REQUEST
Print the full listing exactly.

MATERIAL TO PROCESS

——

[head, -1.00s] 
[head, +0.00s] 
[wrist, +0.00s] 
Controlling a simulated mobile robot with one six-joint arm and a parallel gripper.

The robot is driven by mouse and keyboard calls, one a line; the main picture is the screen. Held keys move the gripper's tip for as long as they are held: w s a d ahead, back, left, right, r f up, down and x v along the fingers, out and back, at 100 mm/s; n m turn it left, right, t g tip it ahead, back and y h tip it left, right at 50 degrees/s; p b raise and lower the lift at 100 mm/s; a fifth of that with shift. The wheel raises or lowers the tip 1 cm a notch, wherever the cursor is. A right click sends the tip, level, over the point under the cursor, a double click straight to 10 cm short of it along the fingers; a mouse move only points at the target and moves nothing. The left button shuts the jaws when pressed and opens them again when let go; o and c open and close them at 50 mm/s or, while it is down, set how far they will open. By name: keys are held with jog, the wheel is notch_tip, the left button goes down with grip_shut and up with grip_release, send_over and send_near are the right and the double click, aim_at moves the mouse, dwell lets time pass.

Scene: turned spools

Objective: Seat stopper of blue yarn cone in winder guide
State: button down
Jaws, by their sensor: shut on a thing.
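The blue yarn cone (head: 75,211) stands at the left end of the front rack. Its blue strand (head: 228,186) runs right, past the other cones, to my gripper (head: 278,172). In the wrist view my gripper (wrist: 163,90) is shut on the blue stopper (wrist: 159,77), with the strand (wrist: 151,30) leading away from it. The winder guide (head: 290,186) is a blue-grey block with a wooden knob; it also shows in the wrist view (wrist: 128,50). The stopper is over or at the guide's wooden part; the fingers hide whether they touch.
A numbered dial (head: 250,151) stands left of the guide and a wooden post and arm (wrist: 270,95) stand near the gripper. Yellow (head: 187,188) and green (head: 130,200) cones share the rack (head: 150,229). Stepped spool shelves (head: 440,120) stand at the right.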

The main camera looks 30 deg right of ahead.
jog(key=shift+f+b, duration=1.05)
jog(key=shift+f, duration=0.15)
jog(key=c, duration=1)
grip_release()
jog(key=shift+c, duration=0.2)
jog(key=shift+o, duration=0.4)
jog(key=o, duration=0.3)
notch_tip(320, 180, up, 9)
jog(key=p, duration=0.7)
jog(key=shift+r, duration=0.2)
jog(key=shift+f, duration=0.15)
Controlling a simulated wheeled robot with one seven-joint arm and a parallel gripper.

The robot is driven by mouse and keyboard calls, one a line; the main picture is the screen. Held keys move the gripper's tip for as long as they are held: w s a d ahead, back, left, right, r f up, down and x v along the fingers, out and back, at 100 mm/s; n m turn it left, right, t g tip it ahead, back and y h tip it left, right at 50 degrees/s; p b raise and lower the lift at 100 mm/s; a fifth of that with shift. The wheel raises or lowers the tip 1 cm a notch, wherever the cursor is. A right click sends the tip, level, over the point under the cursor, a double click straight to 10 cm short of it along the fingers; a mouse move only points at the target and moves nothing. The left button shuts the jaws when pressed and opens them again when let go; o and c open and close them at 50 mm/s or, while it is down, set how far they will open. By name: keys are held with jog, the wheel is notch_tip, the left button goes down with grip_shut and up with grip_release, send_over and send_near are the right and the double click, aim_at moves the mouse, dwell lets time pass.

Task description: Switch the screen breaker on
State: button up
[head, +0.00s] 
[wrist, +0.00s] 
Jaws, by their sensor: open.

——

TASK RESPONSE
[head, -1.00s] 
[head, +0.00s] 
[wrist, +0.00s] 
Controlling a simulated mobile robot with one six-joint arm and a parallel gripper.

The robot is driven by mouse and keyboard calls, one a line; the main picture is the screen. Held keys move the gripper's tip for as long as they are held: w s a d ahead, back, left, right, r f up, down and x v along the fingers, out and back, at 100 mm/s; n m turn it left, right, t g tip it ahead, back and y h tip it left, right at 50 degrees/s; p b raise and lower the lift at 100 mm/s; a fifth of that with shift. The wheel raises or lowers the tip 1 cm a notch, wherever the cursor is. A right click sends the tip, level, over the point under the cursor, a double click straight to 10 cm short of it along the fingers; a mouse move only points at the target and moves nothing. The left button shuts the jaws when pressed and opens them again when let go; o and c open and close them at 50 mm/s or, while it is down, set how far they will open. By name: keys are held with jog, the wheel is notch_tip, the left button goes down with grip_shut and up with grip_release, send_over and send_near are the right and the double click, aim_at moves the mouse, dwell lets time pass.

Scene: turned spools

Objective: Seat stopper of blue yarn cone in winder guide
State: button down
Jaws, by their sensor: shut on a thing.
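The blue yarn cone (head: 75,211) stands at the left end of the front rack. Its blue strand (head: 228,186) runs right, past the other cones, to my gripper (head: 278,172). In the wrist view my gripper (wrist: 163,90) is shut on the blue stopper (wrist: 159,77), with the strand (wrist: 151,30) leading away from it. The winder guide (head: 290,186) is a blue-grey block with a wooden knob; it also shows in the wrist view (wrist: 128,50). The stopper is over or at the guide's wooden part; the fingers hide whether they touch.
A numbered dial (head: 250,151) stands left of the guide and a wooden post and arm (wrist: 270,95) stand near the gripper. Yellow (head: 187,188) and green (head: 130,200) cones share the rack (head: 150,229). Stepped spool shelves (head: 440,120) stand at the right.

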The main camera looks 30 deg right of ahead.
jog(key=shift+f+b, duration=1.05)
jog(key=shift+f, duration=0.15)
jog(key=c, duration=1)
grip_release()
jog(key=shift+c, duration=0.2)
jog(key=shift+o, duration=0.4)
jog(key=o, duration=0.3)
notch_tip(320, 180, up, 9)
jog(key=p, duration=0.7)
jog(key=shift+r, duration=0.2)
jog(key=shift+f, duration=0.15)
Controlling a simulated wheeled robot with one seven-joint arm and a parallel gripper.

The robot is driven by mouse and keyboard calls, one a line; the main picture is the screen. Held keys move the gripper's tip for as long as they are held: w s a d ahead, back, left, right, r f up, down and x v along the fingers, out and back, at 100 mm/s; n m turn it left, right, t g tip it ahead, back and y h tip it left, right at 50 degrees/s; p b raise and lower the lift at 100 mm/s; a fifth of that with shift. The wheel raises or lowers the tip 1 cm a notch, wherever the cursor is. A right click sends the tip, level, over the point under the cursor, a double click straight to 10 cm short of it along the fingers; a mouse move only points at the target and moves nothing. The left button shuts the jaws when pressed and opens them again when let go; o and c open and close them at 50 mm/s or, while it is down, set how far they will open. By name: keys are held with jog, the wheel is notch_tip, the left button goes down with grip_shut and up with grip_release, send_over and send_near are the right and the double click, aim_at moves the mouse, dwell lets time pass.

Task description: Switch the screen breaker on
State: button up
[head, +0.00s] 
[wrist, +0.00s] 
Jaws, by their sensor: open.

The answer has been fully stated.